Kevin's commendation Ceremony

I’ve taken portraits of my friend’s and client’s growing families. It’s always so nice to reconnect and to see the kids grow up and new ones growing in mama’s belly!

Ember and Sarah

I’ve done several speaking engagements, including Mo Monday’s where I spoke about my 1997 plane crash and several Travel Talks about different destinations. I’ve been interviewed for the radio about the events in Turkey and I’m about to have another paid travel article published (this time online).

Shari at Mo Monday's

I’ve taught my Goodbye Auto, Hello Manual Photography course and will be teaching a Composition course this coming week.

All at the same time, I seem to have done a lot and not nearly enough. Somehow two and a half months have passed and I only have two and a half left!

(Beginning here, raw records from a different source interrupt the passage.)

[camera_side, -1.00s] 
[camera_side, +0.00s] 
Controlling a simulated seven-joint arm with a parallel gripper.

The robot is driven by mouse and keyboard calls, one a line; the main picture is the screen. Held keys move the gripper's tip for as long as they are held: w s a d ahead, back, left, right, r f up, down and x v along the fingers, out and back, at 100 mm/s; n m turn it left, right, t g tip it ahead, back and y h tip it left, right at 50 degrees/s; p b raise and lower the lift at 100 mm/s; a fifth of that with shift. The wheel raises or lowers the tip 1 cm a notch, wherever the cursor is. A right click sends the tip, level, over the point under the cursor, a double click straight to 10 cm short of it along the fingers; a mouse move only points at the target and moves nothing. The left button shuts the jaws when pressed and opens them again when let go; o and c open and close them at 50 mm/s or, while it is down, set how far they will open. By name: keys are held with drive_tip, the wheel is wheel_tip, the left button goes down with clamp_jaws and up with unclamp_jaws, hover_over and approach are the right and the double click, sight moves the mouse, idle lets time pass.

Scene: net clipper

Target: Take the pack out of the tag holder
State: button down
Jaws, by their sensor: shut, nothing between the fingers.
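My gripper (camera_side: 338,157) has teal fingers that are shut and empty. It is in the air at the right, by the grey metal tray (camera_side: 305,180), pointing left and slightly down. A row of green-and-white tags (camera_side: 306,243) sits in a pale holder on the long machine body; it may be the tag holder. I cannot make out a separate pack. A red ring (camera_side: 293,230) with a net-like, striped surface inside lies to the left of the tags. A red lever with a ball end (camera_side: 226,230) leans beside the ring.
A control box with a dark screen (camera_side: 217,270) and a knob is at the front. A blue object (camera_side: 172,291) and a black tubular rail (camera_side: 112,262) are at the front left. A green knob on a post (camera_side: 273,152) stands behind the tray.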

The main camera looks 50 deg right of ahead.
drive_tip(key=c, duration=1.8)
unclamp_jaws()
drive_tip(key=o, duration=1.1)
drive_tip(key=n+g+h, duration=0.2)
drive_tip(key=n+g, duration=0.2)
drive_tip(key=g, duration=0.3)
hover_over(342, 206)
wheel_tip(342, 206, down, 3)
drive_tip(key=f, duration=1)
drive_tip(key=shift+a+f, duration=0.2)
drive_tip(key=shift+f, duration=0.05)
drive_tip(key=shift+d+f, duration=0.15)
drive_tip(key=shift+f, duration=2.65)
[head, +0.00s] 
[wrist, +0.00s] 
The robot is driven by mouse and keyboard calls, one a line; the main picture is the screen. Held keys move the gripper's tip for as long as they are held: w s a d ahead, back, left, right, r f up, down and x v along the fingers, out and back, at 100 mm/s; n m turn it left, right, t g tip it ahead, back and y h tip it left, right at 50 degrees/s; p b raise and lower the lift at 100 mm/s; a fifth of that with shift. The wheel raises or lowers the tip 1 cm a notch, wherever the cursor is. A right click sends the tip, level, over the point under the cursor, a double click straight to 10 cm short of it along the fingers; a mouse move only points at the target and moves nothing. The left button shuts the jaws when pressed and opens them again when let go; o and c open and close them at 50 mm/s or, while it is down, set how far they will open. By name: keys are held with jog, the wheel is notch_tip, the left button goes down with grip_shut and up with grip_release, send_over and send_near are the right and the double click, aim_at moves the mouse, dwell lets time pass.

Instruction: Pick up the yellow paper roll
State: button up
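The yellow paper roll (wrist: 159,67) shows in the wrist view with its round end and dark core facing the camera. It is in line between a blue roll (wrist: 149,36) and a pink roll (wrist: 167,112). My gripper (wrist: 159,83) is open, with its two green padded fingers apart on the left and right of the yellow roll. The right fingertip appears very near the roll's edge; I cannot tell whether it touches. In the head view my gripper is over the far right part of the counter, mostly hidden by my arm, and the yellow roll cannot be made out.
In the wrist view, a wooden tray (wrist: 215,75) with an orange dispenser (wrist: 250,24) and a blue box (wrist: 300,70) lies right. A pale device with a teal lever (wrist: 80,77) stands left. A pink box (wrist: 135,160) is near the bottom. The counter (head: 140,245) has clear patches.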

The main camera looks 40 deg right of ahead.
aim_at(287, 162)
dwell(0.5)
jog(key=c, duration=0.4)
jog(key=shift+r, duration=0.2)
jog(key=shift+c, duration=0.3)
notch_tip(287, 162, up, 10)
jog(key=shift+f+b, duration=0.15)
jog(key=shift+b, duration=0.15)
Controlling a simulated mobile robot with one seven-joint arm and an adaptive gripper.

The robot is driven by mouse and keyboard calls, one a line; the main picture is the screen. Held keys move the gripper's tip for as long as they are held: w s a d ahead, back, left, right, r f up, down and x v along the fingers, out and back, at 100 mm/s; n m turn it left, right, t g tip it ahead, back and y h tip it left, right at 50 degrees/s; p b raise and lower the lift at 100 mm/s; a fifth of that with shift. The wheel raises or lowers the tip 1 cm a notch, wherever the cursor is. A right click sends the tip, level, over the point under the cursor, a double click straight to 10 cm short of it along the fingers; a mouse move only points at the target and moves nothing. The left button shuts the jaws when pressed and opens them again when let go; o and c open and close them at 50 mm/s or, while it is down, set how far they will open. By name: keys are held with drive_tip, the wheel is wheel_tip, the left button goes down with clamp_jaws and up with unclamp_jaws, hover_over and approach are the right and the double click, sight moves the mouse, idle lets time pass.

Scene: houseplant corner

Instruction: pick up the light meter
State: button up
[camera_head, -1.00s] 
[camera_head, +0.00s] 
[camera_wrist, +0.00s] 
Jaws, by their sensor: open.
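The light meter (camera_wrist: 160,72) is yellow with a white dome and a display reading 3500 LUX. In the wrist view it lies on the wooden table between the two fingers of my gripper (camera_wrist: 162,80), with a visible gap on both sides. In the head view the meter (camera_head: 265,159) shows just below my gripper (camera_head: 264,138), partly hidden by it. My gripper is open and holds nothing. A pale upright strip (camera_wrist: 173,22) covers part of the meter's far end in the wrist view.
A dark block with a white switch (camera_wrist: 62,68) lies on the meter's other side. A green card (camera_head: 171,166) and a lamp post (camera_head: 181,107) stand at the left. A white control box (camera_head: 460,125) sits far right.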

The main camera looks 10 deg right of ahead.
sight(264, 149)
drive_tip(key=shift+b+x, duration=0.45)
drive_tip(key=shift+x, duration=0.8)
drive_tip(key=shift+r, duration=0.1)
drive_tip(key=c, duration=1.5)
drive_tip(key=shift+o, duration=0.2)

I’m wrapped up in trying to enjoy the sunshine when it makes an appearance and growing my business with new clients while I’m in Nova Scotia. I’m also planning my next 6 – 8 months of travel including a huge adventure and luxury travel conference this August in Las Vegas, as well as visiting the Grand Canyon and then I’m off to Africa with my sister in October for the trip I won! Who better to take than my sister?!

I’m happy to be in Halifax for five and a half months to spend time with friends and family. I’m happy to be in one house with my clothes unpacked, a fridge full of food (most of the time) and two cats! I’m not happy about the weather, my lack of connection to the city, the high prices of everything (compared to Asia and even Portugal) and the thought of summer being so darn short here!

I still feel a bit nomadic as I’m not in ‘my own’ place, but I have to admit that it is nice to have some extra clothing choices and the same bed every night.

It’s funny to feel nomadic when I’m technically ‘at home’, but with more adventures in my near future, I guess I’m not ready to settle down quite yet. We’ll see what 2017 says about that!